Other contenders? Italy’s Måneskin, a rock band who look like supermodels; the Billie Eilish-ish Victoria from Bulgaria and Iceland’s big hitter from last year, Daði Freyr, whose new song hasn’t had the same immediate impact this time round but can’t be ruled out.

Can the UK win Eurovision?

The UK is probably not among the contenders, sadly. And it’s nothing to do with politics.

People don’t hate the UK. We just send inoffensive songs you’d take home to your mammy. They don’t stick in the heads of voters who have been through a barrage of music. And wine.

This year’s entry from James Newman, Embers, is a definite improvement. However, fixing our results at Eurovision is going to be like getting that container ship out of the Suez Canal.

Who definitely won’t win Eurovision?

Many songs don’t stand out. Some are meh, some are challenging but lacking mainstream appeal. Poland, Estonia, Albania, Georgia and Slovenia are unlikely to reach the final.
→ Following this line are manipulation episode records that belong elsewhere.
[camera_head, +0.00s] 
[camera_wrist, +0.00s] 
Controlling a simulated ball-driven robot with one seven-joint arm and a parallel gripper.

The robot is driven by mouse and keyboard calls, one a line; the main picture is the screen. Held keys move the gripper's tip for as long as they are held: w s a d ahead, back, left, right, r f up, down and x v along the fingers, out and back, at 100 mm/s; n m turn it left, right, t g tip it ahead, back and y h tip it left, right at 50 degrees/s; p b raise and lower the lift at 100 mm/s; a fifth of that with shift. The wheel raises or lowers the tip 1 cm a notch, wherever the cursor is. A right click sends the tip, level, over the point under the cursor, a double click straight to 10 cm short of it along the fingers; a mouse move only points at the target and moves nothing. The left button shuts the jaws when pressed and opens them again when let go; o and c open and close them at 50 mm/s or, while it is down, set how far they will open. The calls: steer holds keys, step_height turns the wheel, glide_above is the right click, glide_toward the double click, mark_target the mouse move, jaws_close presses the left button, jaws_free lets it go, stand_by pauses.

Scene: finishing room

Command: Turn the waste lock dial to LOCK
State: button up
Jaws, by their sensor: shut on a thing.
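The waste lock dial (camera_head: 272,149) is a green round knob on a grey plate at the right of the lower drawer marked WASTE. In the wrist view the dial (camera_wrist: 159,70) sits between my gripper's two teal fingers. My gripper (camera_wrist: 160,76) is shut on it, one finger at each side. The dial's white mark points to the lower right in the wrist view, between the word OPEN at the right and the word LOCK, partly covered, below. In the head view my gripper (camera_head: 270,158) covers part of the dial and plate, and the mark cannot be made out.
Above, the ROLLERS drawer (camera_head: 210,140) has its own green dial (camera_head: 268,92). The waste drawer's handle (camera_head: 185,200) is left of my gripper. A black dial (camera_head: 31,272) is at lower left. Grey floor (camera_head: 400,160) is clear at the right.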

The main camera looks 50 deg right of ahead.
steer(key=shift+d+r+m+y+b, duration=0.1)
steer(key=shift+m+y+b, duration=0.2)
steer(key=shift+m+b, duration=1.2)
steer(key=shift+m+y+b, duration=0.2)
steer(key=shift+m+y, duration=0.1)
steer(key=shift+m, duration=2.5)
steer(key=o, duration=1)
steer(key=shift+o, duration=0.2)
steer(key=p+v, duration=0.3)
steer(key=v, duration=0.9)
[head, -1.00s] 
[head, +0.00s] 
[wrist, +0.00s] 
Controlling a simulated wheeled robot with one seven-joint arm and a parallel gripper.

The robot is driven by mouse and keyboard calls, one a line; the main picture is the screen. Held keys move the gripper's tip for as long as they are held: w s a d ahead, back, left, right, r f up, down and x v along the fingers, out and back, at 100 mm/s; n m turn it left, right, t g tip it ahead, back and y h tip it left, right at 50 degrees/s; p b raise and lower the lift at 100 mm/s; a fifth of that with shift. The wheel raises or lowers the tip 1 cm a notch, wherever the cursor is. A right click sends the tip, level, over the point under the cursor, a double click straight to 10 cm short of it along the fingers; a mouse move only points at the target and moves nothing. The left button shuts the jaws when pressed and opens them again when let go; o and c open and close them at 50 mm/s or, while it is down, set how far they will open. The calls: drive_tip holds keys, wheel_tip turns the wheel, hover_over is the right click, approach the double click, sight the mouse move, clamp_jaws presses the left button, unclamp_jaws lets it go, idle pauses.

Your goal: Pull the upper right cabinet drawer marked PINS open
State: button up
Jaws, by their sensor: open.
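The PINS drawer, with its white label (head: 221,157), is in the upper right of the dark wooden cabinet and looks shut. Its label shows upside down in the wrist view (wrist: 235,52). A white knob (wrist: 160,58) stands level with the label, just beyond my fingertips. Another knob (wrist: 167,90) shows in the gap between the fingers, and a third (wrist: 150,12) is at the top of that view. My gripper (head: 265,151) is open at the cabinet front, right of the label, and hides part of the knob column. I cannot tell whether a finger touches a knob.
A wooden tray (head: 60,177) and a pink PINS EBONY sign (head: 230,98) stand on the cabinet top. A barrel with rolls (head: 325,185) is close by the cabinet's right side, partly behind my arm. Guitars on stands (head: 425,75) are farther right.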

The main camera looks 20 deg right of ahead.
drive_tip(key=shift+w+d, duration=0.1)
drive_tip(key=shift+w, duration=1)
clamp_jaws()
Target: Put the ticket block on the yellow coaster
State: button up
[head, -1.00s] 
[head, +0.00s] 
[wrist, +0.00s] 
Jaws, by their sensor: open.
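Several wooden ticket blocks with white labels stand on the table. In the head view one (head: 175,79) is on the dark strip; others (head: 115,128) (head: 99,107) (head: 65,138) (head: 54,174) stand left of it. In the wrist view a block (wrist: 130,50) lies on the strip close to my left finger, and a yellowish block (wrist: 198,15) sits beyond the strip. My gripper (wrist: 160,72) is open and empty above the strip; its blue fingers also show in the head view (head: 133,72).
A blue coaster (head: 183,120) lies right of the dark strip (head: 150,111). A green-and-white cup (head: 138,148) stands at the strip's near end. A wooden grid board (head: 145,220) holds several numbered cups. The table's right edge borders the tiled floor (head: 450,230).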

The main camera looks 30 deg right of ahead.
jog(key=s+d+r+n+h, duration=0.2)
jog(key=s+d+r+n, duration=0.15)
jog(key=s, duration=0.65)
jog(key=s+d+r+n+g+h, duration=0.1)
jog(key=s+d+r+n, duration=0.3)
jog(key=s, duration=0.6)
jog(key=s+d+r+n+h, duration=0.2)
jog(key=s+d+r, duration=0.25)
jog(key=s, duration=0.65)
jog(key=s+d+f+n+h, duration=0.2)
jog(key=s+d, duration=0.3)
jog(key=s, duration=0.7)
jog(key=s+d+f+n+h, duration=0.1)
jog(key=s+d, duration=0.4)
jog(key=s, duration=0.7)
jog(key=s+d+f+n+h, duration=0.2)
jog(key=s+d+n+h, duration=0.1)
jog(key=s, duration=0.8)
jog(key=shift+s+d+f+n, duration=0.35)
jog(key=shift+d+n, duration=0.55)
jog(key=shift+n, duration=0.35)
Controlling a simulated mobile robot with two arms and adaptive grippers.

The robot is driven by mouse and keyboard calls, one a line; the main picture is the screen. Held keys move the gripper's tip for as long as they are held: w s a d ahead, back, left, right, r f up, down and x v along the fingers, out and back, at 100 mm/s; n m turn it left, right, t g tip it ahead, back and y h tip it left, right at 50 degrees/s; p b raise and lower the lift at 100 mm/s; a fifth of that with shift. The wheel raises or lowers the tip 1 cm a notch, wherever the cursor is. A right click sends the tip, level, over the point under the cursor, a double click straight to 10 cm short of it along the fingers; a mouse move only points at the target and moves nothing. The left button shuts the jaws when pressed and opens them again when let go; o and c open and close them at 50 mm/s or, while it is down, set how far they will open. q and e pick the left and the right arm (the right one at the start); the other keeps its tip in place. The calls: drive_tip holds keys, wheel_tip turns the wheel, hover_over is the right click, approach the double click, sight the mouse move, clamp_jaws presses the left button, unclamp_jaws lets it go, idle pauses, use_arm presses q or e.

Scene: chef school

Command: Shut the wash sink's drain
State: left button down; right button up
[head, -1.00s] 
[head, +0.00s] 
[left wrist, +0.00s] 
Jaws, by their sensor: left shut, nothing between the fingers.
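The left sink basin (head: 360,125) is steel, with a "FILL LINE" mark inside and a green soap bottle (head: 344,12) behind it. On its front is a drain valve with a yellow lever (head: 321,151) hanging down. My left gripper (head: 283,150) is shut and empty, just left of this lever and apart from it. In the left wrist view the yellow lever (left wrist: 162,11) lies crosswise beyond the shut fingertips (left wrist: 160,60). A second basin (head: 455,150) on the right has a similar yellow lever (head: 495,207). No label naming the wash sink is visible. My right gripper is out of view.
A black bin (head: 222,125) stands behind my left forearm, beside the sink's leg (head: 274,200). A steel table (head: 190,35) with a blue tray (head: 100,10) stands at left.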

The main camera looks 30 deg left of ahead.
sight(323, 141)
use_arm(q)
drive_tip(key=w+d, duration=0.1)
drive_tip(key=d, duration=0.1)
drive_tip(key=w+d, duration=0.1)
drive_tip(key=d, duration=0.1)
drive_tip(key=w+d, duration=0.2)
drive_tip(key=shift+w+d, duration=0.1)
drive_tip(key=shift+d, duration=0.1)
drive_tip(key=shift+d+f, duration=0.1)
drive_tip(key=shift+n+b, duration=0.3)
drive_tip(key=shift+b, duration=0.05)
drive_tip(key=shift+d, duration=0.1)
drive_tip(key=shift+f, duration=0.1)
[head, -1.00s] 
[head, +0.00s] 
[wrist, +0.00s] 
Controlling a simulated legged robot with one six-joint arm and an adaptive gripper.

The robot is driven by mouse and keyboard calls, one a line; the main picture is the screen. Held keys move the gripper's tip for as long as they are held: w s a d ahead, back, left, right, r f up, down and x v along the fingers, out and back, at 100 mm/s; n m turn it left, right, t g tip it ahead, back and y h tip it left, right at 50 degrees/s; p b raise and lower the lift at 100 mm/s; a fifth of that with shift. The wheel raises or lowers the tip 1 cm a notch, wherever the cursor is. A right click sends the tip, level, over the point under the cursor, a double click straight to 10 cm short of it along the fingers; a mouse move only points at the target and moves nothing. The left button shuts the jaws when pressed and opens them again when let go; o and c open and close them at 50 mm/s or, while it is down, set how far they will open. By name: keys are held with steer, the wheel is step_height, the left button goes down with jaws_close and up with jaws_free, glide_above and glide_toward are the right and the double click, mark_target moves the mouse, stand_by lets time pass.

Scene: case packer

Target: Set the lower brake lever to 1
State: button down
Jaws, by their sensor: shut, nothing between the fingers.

Norway’s Tix probably won’t win but, if he qualifies for the final, should be a contender for the top 10. He’s the man dressed as an angel for his song, Fallen Angel, and has a fascinating backstory. Bullied as a child for having tics because of Tourette Syndrome at school, he adopted the name Tix as his persona and became a huge success, even being one of the writers behind Ava Max’s Sweet But Psycho.

This song sounds a little too boy band to win over the professional juries who make up 50% of the vote, but don’t be surprised if he gets a hefty vote from the public.

Is Flo Rida going to Eurovision?

On that Flo Rida question, we don’t know for certain if he’ll be there. He does feature on the video for San Marino’s entry, a banger from Senhit which stands on its own merits regardless of Mr Rida’s involvement, but we’re not certain whether he will be at the contest in person. It would be quite the moment.

Could someone else win Eurovision?

Taking all this into account, someone else could still come out of nowhere with an incredible performance and win it. The unpredictability is the best part, so enjoy.